// the find
dagucloud/dagu
Local-first workflow engine with a Web UI for small teams. Define DAGs in a declarative YAML format. Self-contained and no DBMS required. Use any AI agent to manage your DAGs.
Dagu is a single-binary DAG workflow engine with a Web UI, designed as a self-contained alternative to Airflow for small teams who want scheduling, retries, and observability around existing scripts without standing up a database or message broker. It speaks YAML for workflow definitions, runs shell commands, Docker containers, Kubernetes Jobs, and SSH targets as steps, and stores all state in local files. The target user is the DevOps engineer tired of opaque cron jobs, not the data platform team running petabyte pipelines.
The single-binary, file-backed storage model is genuinely practical — you can deploy it on a VM or even a Raspberry Pi without provisioning Postgres or Redis first. The built-in action library is unusually wide: postgres.query, redis.*, s3.*, sftp, HTTP, SSH, Docker, and Kubernetes all work as first-class step types, not shell wrappers. The coordinator/worker architecture for distributed execution is a real design, not an afterthought — mTLS between nodes, label-based routing, gRPC health checks, and heartbeat monitoring are all there. The human-in-the-loop approval step is clean and genuinely useful for ops workflows that need a gate before destructive actions.

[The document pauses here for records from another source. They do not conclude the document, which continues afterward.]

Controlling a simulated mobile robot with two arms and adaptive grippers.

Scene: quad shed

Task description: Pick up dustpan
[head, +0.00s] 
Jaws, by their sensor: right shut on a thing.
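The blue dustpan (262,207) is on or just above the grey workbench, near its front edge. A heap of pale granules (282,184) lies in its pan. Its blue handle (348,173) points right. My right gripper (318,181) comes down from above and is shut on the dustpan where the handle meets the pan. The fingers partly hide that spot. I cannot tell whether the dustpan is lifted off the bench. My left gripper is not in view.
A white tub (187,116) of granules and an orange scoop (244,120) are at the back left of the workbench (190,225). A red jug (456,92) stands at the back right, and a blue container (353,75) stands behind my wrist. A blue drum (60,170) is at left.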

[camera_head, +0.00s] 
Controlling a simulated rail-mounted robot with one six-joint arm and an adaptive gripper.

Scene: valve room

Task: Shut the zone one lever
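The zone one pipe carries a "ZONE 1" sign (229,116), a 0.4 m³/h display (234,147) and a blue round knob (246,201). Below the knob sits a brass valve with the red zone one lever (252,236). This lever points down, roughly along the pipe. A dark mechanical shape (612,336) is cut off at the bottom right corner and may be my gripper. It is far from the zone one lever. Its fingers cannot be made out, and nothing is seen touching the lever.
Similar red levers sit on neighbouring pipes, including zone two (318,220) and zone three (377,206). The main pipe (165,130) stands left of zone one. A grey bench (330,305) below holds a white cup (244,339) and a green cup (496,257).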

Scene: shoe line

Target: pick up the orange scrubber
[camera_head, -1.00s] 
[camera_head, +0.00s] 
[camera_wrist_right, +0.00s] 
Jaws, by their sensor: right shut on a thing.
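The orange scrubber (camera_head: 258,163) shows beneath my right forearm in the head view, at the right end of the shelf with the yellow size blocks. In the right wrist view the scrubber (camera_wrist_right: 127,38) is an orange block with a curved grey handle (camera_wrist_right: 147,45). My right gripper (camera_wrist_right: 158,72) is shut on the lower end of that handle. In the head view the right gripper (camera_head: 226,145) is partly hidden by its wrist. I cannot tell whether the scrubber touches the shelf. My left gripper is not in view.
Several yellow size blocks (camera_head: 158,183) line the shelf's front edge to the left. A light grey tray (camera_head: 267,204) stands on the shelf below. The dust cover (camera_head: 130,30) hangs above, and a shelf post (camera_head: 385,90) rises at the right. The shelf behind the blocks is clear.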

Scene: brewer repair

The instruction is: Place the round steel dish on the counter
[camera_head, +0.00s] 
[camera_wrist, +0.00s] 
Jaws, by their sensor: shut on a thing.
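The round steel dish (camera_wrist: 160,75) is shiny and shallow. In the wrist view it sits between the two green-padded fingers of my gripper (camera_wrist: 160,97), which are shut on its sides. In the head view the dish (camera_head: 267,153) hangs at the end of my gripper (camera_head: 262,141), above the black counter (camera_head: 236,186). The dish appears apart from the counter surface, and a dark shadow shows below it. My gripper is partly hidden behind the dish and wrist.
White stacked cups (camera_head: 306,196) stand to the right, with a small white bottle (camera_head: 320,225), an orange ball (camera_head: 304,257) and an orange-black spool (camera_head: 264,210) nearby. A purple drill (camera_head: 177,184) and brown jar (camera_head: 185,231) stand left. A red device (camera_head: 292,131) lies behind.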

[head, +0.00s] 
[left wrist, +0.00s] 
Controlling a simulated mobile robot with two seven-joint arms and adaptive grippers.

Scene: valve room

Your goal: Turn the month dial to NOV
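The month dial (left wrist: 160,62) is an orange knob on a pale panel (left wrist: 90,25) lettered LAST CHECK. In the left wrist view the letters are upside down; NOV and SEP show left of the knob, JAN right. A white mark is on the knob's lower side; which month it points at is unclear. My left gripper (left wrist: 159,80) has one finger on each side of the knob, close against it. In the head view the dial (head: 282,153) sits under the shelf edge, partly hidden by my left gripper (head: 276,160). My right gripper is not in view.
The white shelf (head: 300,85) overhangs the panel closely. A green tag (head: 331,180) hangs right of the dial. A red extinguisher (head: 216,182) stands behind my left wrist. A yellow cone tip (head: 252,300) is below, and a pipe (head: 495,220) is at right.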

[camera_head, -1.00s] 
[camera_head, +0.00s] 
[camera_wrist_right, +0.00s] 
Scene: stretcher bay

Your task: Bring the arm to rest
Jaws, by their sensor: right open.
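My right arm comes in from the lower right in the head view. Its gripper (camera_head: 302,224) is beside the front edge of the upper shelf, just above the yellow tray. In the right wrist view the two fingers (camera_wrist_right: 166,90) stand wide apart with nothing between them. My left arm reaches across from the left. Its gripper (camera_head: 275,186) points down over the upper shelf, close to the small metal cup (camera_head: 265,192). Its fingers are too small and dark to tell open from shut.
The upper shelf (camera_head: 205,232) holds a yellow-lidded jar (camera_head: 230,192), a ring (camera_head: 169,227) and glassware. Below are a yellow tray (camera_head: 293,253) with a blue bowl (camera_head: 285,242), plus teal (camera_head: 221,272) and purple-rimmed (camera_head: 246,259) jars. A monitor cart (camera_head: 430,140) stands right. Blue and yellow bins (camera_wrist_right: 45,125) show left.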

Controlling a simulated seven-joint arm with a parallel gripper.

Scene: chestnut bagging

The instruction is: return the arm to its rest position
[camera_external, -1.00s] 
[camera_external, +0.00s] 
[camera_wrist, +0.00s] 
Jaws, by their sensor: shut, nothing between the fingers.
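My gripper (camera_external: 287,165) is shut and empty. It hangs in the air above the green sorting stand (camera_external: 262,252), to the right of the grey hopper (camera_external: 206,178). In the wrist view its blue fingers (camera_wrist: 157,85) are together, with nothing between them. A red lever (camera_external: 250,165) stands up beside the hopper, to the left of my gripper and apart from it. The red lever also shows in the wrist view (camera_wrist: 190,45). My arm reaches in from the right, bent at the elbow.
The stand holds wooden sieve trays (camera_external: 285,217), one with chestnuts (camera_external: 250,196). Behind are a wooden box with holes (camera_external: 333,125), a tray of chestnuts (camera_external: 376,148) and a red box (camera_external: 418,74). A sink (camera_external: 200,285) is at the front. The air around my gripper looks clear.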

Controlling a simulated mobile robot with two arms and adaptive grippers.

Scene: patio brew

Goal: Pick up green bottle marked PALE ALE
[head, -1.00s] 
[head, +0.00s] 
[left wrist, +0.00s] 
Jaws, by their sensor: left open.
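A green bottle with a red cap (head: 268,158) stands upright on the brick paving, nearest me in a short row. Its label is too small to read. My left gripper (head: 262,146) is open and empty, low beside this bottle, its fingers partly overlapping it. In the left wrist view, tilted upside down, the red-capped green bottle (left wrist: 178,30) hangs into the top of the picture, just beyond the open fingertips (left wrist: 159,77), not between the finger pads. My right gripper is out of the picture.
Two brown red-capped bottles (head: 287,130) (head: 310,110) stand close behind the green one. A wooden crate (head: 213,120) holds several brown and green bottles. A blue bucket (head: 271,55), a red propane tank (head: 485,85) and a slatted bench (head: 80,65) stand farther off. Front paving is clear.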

File-backed state is the design's main liability: no ACID transactions means a mid-write crash can corrupt run history, and distributed workers sharing a network filesystem (required for ReadWriteMany in the Helm chart) turns a 'no DBMS' selling point into 'use NFS instead', which is arguably worse. The embedded Go API is marked experimental with no stability promise, so you can't build reliable tooling on top of it without tracking upstream breakage. The MCP server and AI harness features are very new and the documentation is thin on failure modes — what happens when the agent CLI crashes mid-step, whether stdout is buffered correctly, and how secrets are actually masked in streamed logs are all left to the reader. RBAC and SSO are paywalled behind the self-host license, which means any multi-user deployment immediately hits a commercial gate for what most orchestrators treat as a basic feature.